- WHAT YOU WILL DO -
Set the data down again, exactly as it reads, but without the pictures.

────────────────

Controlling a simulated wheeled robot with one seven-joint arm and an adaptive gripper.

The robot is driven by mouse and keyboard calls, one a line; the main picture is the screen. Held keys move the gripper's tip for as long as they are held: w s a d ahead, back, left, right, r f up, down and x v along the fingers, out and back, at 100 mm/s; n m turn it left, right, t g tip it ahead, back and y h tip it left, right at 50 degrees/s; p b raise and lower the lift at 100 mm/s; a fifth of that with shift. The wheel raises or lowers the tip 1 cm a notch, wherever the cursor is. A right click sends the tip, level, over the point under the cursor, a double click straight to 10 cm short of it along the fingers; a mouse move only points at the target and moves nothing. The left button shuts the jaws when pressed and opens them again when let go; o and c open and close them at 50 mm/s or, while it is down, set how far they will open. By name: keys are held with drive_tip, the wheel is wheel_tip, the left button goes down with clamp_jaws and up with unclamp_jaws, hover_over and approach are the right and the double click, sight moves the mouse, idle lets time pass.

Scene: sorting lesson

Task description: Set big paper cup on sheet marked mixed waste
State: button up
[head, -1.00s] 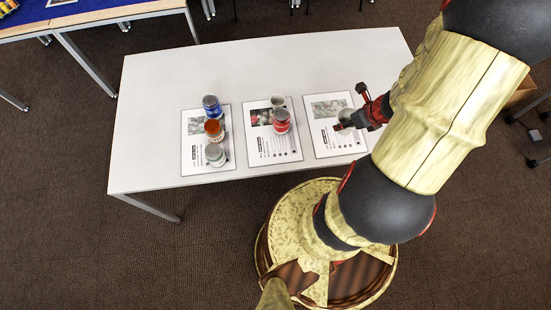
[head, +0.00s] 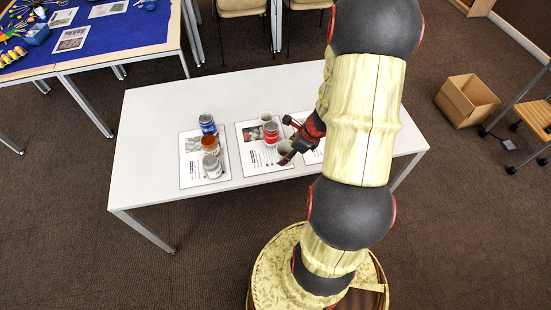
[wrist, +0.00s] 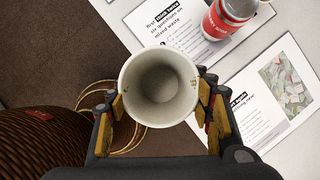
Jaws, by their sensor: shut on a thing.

────────────────

- RESULT OF THIS EXERCISE -
Controlling a simulated wheeled robot with one seven-joint arm and an adaptive gripper.

The robot is driven by mouse and keyboard calls, one a line; the main picture is the screen. Held keys move the gripper's tip for as long as they are held: w s a d ahead, back, left, right, r f up, down and x v along the fingers, out and back, at 100 mm/s; n m turn it left, right, t g tip it ahead, back and y h tip it left, right at 50 degrees/s; p b raise and lower the lift at 100 mm/s; a fifth of that with shift. The wheel raises or lowers the tip 1 cm a notch, wherever the cursor is. A right click sends the tip, level, over the point under the cursor, a double click straight to 10 cm short of it along the fingers; a mouse move only points at the target and moves nothing. The left button shuts the jaws when pressed and opens them again when let go; o and c open and close them at 50 mm/s or, while it is down, set how far they will open. By name: keys are held with drive_tip, the wheel is wheel_tip, the left button goes down with clamp_jaws and up with unclamp_jaws, hover_over and approach are the right and the double click, sight moves the mouse, idle lets time pass.

Scene: sorting lesson

Task description: Set big paper cup on sheet marked mixed waste
State: button up
[head, -1.00s] 
[head, +0.00s] 
[wrist, +0.00s] 
Jaws, by their sensor: shut on a thing.

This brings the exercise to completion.